DATA PROVIDED
· · · · ·

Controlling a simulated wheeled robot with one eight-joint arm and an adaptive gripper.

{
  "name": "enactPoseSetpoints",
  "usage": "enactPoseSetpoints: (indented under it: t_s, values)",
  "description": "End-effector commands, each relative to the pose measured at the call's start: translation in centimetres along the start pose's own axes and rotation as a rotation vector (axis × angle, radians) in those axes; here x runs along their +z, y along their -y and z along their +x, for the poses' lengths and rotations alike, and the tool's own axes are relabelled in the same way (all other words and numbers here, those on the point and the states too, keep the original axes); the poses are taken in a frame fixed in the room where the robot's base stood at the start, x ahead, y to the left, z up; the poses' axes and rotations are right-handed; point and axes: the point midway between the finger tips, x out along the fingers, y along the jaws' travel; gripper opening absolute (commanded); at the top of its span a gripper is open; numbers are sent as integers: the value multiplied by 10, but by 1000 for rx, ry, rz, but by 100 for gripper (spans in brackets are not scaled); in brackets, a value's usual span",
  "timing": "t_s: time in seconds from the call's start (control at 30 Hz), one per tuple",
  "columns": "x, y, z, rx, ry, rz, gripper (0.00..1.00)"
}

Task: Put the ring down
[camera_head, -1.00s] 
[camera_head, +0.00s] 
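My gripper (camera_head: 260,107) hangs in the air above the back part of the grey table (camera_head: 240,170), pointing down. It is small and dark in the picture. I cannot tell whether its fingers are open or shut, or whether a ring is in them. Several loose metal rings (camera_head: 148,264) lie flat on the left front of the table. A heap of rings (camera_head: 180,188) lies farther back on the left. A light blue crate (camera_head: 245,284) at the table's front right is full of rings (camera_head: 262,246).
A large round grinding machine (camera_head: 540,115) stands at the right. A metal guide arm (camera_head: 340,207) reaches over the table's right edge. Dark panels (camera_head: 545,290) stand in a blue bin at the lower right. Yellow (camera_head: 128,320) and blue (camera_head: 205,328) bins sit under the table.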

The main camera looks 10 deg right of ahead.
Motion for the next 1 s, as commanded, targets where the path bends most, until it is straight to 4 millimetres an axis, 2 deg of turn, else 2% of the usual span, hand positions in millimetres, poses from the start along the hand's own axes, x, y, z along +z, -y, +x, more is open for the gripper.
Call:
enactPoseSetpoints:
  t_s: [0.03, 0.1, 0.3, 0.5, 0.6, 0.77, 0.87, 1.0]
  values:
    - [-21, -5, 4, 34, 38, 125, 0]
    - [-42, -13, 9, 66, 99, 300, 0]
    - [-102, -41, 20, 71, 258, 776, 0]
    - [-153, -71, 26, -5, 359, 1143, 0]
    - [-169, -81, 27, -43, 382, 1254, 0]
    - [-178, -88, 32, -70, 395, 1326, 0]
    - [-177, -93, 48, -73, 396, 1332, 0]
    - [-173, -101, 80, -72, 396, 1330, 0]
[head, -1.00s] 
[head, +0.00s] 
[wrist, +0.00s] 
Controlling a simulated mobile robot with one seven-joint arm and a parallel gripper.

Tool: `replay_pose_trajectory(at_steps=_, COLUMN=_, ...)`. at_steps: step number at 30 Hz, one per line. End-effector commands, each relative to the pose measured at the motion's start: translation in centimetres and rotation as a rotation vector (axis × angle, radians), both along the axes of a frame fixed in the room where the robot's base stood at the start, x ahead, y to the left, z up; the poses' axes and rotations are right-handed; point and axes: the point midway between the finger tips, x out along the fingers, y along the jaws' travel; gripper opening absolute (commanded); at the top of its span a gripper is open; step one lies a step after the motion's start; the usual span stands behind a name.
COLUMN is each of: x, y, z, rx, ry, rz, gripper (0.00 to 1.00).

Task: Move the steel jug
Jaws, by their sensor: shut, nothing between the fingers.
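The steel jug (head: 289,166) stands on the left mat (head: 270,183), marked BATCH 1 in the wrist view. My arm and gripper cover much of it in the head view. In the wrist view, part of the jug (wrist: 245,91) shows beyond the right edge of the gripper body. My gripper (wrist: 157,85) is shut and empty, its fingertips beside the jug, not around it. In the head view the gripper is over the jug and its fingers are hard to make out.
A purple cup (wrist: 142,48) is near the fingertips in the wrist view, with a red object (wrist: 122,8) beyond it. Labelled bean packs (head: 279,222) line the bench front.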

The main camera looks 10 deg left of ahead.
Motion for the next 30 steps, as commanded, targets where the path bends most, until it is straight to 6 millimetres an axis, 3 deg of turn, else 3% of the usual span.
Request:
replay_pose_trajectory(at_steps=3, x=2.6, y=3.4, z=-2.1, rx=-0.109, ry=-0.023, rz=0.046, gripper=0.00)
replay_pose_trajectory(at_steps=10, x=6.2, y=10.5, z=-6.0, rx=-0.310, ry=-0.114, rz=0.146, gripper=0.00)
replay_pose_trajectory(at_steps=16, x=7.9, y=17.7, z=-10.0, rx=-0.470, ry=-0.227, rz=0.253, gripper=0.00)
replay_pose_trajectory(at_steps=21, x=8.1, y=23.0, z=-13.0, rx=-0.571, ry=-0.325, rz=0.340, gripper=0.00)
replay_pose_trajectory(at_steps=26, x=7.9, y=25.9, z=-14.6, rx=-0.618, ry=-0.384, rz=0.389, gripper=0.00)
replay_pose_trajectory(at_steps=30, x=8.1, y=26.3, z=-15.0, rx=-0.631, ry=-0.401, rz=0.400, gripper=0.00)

· · · · ·

PROBLEM
Reproduce all the records precisely.

THE RESPONSE
Controlling a simulated wheeled robot with one eight-joint arm and an adaptive gripper.

{
  "name": "enactPoseSetpoints",
  "usage": "enactPoseSetpoints: (indented under it: t_s, values)",
  "description": "End-effector commands, each relative to the pose measured at the call's start: translation in centimetres along the start pose's own axes and rotation as a rotation vector (axis × angle, radians) in those axes; here x runs along their +z, y along their -y and z along their +x, for the poses' lengths and rotations alike, and the tool's own axes are relabelled in the same way (all other words and numbers here, those on the point and the states too, keep the original axes); the poses are taken in a frame fixed in the room where the robot's base stood at the start, x ahead, y to the left, z up; the poses' axes and rotations are right-handed; point and axes: the point midway between the finger tips, x out along the fingers, y along the jaws' travel; gripper opening absolute (commanded); at the top of its span a gripper is open; numbers are sent as integers: the value multiplied by 10, but by 1000 for rx, ry, rz, but by 100 for gripper (spans in brackets are not scaled); in brackets, a value's usual span",
  "timing": "t_s: time in seconds from the call's start (control at 30 Hz), one per tuple",
  "columns": "x, y, z, rx, ry, rz, gripper (0.00..1.00)"
}

Task: Put the ring down
[camera_head, -1.00s] 
[camera_head, +0.00s] 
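My gripper (camera_head: 260,107) hangs in the air above the back part of the grey table (camera_head: 240,170), pointing down. It is small and dark in the picture. I cannot tell whether its fingers are open or shut, or whether a ring is in them. Several loose metal rings (camera_head: 148,264) lie flat on the left front of the table. A heap of rings (camera_head: 180,188) lies farther back on the left. A light blue crate (camera_head: 245,284) at the table's front right is full of rings (camera_head: 262,246).
A large round grinding machine (camera_head: 540,115) stands at the right. A metal guide arm (camera_head: 340,207) reaches over the table's right edge. Dark panels (camera_head: 545,290) stand in a blue bin at the lower right. Yellow (camera_head: 128,320) and blue (camera_head: 205,328) bins sit under the table.

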The main camera looks 10 deg right of ahead.
Motion for the next 1 s, as commanded, targets where the path bends most, until it is straight to 4 millimetres an axis, 2 deg of turn, else 2% of the usual span, hand positions in millimetres, poses from the start along the hand's own axes, x, y, z along +z, -y, +x, more is open for the gripper.
Call:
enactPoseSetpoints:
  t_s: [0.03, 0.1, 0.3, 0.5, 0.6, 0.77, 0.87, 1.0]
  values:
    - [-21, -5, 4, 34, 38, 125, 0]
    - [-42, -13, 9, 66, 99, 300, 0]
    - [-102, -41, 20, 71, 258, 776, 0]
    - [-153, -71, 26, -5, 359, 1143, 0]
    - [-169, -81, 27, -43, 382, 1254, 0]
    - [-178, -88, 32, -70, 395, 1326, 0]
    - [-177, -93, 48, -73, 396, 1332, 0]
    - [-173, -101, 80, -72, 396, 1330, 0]
[head, -1.00s] 
[head, +0.00s] 
[wrist, +0.00s] 
Controlling a simulated mobile robot with one seven-joint arm and a parallel gripper.

Tool: `replay_pose_trajectory(at_steps=_, COLUMN=_, ...)`. at_steps: step number at 30 Hz, one per line. End-effector commands, each relative to the pose measured at the motion's start: translation in centimetres and rotation as a rotation vector (axis × angle, radians), both along the axes of a frame fixed in the room where the robot's base stood at the start, x ahead, y to the left, z up; the poses' axes and rotations are right-handed; point and axes: the point midway between the finger tips, x out along the fingers, y along the jaws' travel; gripper opening absolute (commanded); at the top of its span a gripper is open; step one lies a step after the motion's start; the usual span stands behind a name.
COLUMN is each of: x, y, z, rx, ry, rz, gripper (0.00 to 1.00).

Task: Move the steel jug
Jaws, by their sensor: shut, nothing between the fingers.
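The steel jug (head: 289,166) stands on the left mat (head: 270,183), marked BATCH 1 in the wrist view. My arm and gripper cover much of it in the head view. In the wrist view, part of the jug (wrist: 245,91) shows beyond the right edge of the gripper body. My gripper (wrist: 157,85) is shut and empty, its fingertips beside the jug, not around it. In the head view the gripper is over the jug and its fingers are hard to make out.
A purple cup (wrist: 142,48) is near the fingertips in the wrist view, with a red object (wrist: 122,8) beyond it. Labelled bean packs (head: 279,222) line the bench front.

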The main camera looks 10 deg left of ahead.
Motion for the next 30 steps, as commanded, targets where the path bends most, until it is straight to 6 millimetres an axis, 3 deg of turn, else 3% of the usual span.
Request:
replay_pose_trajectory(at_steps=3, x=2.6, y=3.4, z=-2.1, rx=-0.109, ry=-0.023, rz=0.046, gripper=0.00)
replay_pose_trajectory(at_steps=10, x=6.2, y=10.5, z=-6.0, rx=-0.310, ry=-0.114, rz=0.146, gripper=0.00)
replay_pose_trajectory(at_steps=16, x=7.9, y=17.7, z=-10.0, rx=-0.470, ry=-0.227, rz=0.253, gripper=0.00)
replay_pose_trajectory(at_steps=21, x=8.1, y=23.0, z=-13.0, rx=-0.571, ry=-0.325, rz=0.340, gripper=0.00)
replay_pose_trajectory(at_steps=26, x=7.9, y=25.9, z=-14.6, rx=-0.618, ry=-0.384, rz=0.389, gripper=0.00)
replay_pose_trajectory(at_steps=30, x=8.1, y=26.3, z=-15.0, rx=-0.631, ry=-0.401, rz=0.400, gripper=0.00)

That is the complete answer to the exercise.